## Task brief
Set all the material down again unchanged, without the pictures.

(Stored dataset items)
================
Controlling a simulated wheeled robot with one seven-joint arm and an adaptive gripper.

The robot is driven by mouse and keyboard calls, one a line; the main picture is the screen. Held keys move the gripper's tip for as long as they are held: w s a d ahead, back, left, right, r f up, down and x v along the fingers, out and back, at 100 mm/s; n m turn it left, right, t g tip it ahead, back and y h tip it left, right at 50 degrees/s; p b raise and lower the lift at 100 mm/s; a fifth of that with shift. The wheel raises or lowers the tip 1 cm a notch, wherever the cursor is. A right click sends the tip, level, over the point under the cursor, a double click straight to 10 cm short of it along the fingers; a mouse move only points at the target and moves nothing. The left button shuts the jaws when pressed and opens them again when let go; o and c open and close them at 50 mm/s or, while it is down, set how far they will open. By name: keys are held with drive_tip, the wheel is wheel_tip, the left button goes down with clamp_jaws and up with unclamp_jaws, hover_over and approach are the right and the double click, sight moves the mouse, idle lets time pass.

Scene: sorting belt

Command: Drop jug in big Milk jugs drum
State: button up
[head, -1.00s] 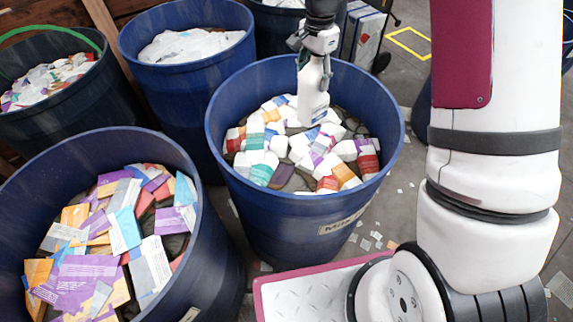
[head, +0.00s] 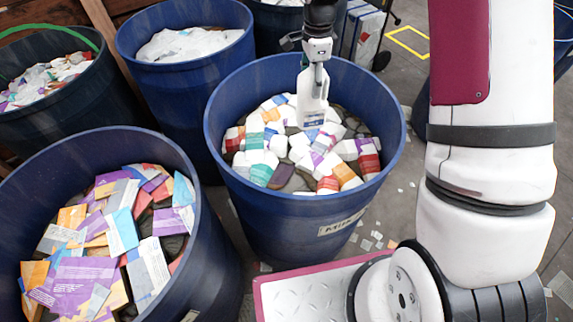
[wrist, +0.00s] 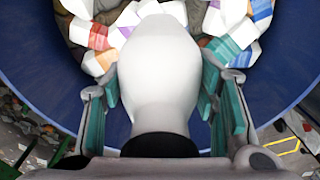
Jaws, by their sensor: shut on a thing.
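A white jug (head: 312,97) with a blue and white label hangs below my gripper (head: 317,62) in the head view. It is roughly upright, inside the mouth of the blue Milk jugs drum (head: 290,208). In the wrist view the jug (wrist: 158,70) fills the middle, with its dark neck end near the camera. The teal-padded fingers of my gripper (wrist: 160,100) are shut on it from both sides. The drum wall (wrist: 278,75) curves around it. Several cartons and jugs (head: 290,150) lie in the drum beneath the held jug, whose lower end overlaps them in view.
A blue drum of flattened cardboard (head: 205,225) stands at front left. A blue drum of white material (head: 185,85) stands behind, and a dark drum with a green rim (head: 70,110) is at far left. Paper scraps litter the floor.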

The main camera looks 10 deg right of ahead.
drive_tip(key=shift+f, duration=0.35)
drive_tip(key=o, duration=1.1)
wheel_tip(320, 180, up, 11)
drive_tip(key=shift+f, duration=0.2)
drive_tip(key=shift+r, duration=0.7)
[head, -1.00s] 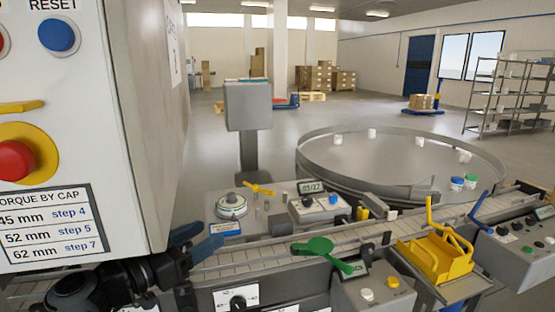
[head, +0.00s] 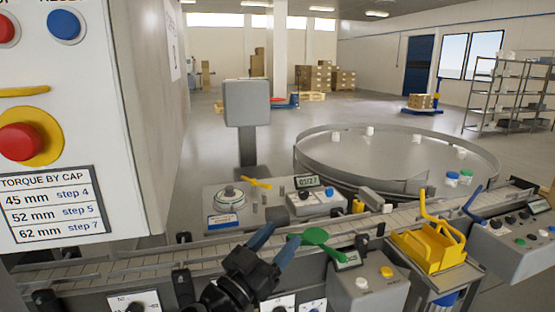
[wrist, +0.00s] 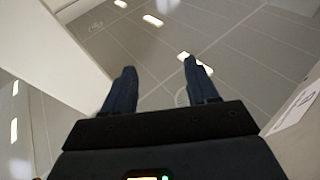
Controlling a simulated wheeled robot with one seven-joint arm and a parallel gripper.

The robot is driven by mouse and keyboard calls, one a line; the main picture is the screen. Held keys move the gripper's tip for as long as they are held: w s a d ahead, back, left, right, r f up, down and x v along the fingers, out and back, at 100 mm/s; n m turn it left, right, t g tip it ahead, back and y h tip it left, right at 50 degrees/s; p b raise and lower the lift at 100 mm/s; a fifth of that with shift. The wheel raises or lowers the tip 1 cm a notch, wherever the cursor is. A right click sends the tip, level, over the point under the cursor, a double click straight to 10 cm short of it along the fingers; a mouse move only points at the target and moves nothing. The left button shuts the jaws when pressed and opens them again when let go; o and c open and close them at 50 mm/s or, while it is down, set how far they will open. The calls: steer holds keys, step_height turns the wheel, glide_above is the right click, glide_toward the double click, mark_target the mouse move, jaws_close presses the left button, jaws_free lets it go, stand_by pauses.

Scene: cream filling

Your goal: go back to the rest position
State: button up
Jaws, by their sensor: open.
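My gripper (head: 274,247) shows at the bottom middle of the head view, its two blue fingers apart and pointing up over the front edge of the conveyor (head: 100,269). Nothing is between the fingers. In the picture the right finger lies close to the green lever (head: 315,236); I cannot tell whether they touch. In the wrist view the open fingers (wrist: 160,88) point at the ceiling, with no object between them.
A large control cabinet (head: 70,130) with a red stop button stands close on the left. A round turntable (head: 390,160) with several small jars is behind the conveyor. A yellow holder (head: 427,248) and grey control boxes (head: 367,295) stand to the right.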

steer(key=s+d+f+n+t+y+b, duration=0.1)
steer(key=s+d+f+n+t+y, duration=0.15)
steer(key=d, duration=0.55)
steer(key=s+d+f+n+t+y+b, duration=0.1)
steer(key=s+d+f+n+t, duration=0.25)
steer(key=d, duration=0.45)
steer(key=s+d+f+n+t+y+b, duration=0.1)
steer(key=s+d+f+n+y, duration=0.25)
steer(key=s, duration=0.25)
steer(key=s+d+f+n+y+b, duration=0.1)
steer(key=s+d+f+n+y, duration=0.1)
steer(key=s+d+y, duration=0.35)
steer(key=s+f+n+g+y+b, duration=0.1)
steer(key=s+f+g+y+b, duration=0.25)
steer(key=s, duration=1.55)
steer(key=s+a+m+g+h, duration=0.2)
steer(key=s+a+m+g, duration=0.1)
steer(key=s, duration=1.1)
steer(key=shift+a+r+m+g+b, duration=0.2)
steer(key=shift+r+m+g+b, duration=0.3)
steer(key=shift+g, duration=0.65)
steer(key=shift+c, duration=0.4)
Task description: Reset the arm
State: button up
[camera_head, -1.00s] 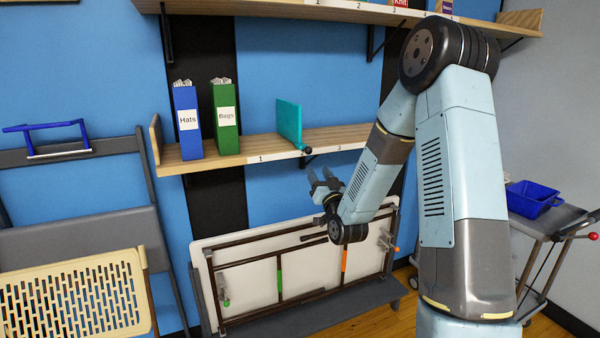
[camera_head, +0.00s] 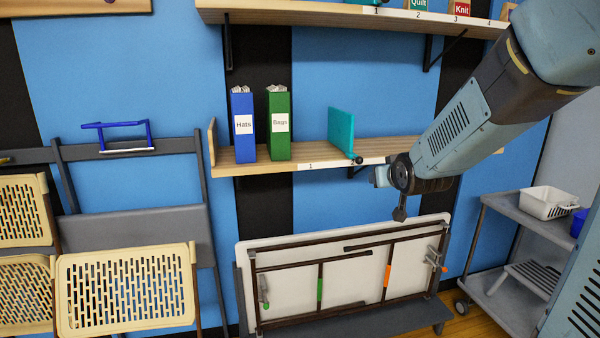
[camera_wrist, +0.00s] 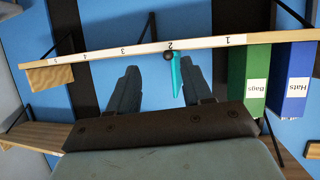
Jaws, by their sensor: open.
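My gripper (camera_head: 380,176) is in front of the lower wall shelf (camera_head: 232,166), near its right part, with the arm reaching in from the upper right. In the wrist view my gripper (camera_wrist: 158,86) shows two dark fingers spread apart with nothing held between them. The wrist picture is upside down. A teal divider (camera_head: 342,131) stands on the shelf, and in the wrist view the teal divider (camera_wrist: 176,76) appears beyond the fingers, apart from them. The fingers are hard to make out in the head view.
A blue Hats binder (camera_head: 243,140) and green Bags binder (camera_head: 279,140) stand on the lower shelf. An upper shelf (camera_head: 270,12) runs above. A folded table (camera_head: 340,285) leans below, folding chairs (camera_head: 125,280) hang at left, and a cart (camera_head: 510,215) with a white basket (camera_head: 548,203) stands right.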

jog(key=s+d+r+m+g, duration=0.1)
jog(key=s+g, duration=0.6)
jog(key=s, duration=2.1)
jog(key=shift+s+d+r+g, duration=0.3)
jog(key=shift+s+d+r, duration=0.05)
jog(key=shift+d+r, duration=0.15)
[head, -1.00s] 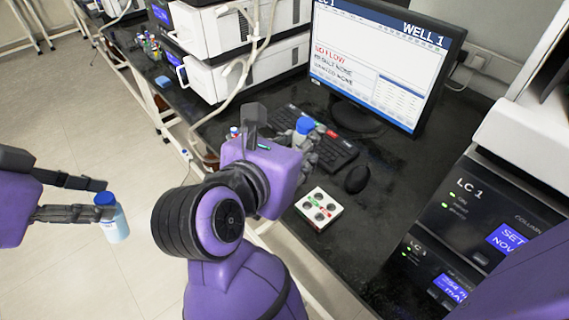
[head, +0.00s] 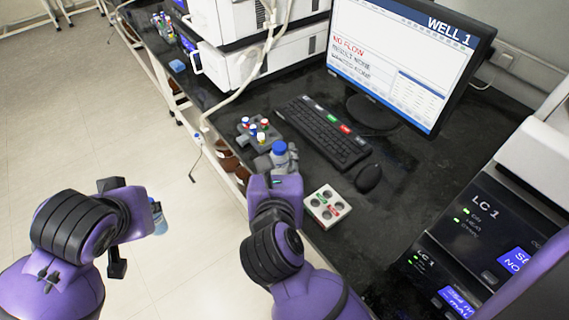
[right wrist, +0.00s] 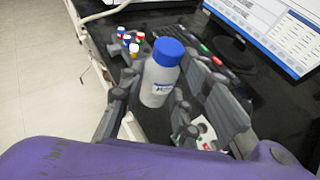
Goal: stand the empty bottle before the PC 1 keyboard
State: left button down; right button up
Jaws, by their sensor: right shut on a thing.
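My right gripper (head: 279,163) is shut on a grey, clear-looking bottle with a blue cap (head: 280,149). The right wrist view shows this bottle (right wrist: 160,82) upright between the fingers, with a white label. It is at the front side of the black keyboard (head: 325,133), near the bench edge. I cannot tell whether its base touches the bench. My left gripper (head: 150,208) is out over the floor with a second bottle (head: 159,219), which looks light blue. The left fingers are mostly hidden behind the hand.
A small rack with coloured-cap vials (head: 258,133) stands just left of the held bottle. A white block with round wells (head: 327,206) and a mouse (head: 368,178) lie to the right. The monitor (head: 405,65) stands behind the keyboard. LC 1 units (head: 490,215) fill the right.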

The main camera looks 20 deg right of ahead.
================
## Response to this task
Controlling a simulated wheeled robot with one seven-joint arm and an adaptive gripper.

The robot is driven by mouse and keyboard calls, one a line; the main picture is the screen. Held keys move the gripper's tip for as long as they are held: w s a d ahead, back, left, right, r f up, down and x v along the fingers, out and back, at 100 mm/s; n m turn it left, right, t g tip it ahead, back and y h tip it left, right at 50 degrees/s; p b raise and lower the lift at 100 mm/s; a fifth of that with shift. The wheel raises or lowers the tip 1 cm a notch, wherever the cursor is. A right click sends the tip, level, over the point under the cursor, a double click straight to 10 cm short of it along the fingers; a mouse move only points at the target and moves nothing. The left button shuts the jaws when pressed and opens them again when let go; o and c open and close them at 50 mm/s or, while it is down, set how far they will open. By name: keys are held with drive_tip, the wheel is wheel_tip, the left button goes down with clamp_jaws and up with unclamp_jaws, hover_over and approach are the right and the double click, sight moves the mouse, idle lets time pass.

Scene: sorting belt

Command: Drop jug in big Milk jugs drum
State: button up
[head, -1.00s] 
[head, +0.00s] 
[wrist, +0.00s] 
Jaws, by their sensor: shut on a thing.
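A white jug (head: 312,97) with a blue and white label hangs below my gripper (head: 317,62) in the head view. It is roughly upright, inside the mouth of the blue Milk jugs drum (head: 290,208). In the wrist view the jug (wrist: 158,70) fills the middle, with its dark neck end near the camera. The teal-padded fingers of my gripper (wrist: 160,100) are shut on it from both sides. The drum wall (wrist: 278,75) curves around it. Several cartons and jugs (head: 290,150) lie in the drum beneath the held jug, whose lower end overlaps them in view.
A blue drum of flattened cardboard (head: 205,225) stands at front left. A blue drum of white material (head: 185,85) stands behind, and a dark drum with a green rim (head: 70,110) is at far left. Paper scraps litter the floor.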

The main camera looks 10 deg right of ahead.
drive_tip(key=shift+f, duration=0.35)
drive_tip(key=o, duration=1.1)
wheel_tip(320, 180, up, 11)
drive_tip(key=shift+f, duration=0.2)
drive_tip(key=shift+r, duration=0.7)
[head, -1.00s] 
[head, +0.00s] 
[wrist, +0.00s] 
Controlling a simulated wheeled robot with one seven-joint arm and a parallel gripper.

The robot is driven by mouse and keyboard calls, one a line; the main picture is the screen. Held keys move the gripper's tip for as long as they are held: w s a d ahead, back, left, right, r f up, down and x v along the fingers, out and back, at 100 mm/s; n m turn it left, right, t g tip it ahead, back and y h tip it left, right at 50 degrees/s; p b raise and lower the lift at 100 mm/s; a fifth of that with shift. The wheel raises or lowers the tip 1 cm a notch, wherever the cursor is. A right click sends the tip, level, over the point under the cursor, a double click straight to 10 cm short of it along the fingers; a mouse move only points at the target and moves nothing. The left button shuts the jaws when pressed and opens them again when let go; o and c open and close them at 50 mm/s or, while it is down, set how far they will open. The calls: steer holds keys, step_height turns the wheel, glide_above is the right click, glide_toward the double click, mark_target the mouse move, jaws_close presses the left button, jaws_free lets it go, stand_by pauses.

Scene: cream filling

Your goal: go back to the rest position
State: button up
Jaws, by their sensor: open.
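My gripper (head: 274,247) shows at the bottom middle of the head view, its two blue fingers apart and pointing up over the front edge of the conveyor (head: 100,269). Nothing is between the fingers. In the picture the right finger lies close to the green lever (head: 315,236); I cannot tell whether they touch. In the wrist view the open fingers (wrist: 160,88) point at the ceiling, with no object between them.
A large control cabinet (head: 70,130) with a red stop button stands close on the left. A round turntable (head: 390,160) with several small jars is behind the conveyor. A yellow holder (head: 427,248) and grey control boxes (head: 367,295) stand to the right.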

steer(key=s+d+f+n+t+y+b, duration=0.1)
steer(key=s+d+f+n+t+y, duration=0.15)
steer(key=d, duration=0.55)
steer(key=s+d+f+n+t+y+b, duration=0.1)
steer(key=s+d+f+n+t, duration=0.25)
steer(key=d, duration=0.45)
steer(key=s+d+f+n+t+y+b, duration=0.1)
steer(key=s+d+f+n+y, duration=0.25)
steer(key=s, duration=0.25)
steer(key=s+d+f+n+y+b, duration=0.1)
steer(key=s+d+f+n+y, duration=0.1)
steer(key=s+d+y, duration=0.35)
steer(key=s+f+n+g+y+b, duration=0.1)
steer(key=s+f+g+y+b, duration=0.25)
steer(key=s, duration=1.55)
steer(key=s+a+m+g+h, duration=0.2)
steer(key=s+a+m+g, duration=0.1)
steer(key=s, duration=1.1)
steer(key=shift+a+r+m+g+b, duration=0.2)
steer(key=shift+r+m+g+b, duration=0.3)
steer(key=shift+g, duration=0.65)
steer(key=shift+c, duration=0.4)
Task description: Reset the arm
State: button up
[camera_head, -1.00s] 
[camera_head, +0.00s] 
[camera_wrist, +0.00s] 
Jaws, by their sensor: open.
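My gripper (camera_head: 380,176) is in front of the lower wall shelf (camera_head: 232,166), near its right part, with the arm reaching in from the upper right. In the wrist view my gripper (camera_wrist: 158,86) shows two dark fingers spread apart with nothing held between them. The wrist picture is upside down. A teal divider (camera_head: 342,131) stands on the shelf, and in the wrist view the teal divider (camera_wrist: 176,76) appears beyond the fingers, apart from them. The fingers are hard to make out in the head view.
A blue Hats binder (camera_head: 243,140) and green Bags binder (camera_head: 279,140) stand on the lower shelf. An upper shelf (camera_head: 270,12) runs above. A folded table (camera_head: 340,285) leans below, folding chairs (camera_head: 125,280) hang at left, and a cart (camera_head: 510,215) with a white basket (camera_head: 548,203) stands right.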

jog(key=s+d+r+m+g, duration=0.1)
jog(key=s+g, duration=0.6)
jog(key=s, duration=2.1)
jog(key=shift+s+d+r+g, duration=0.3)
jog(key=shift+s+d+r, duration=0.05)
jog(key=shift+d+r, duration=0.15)
[head, -1.00s] 
[head, +0.00s] 
[right wrist, +0.00s] 
Goal: stand the empty bottle before the PC 1 keyboard
State: left button down; right button up
Jaws, by their sensor: right shut on a thing.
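My right gripper (head: 279,163) is shut on a grey, clear-looking bottle with a blue cap (head: 280,149). The right wrist view shows this bottle (right wrist: 160,82) upright between the fingers, with a white label. It is at the front side of the black keyboard (head: 325,133), near the bench edge. I cannot tell whether its base touches the bench. My left gripper (head: 150,208) is out over the floor with a second bottle (head: 159,219), which looks light blue. The left fingers are mostly hidden behind the hand.
A small rack with coloured-cap vials (head: 258,133) stands just left of the held bottle. A white block with round wells (head: 327,206) and a mouse (head: 368,178) lie to the right. The monitor (head: 405,65) stands behind the keyboard. LC 1 units (head: 490,215) fill the right.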

The main camera looks 20 deg right of ahead.

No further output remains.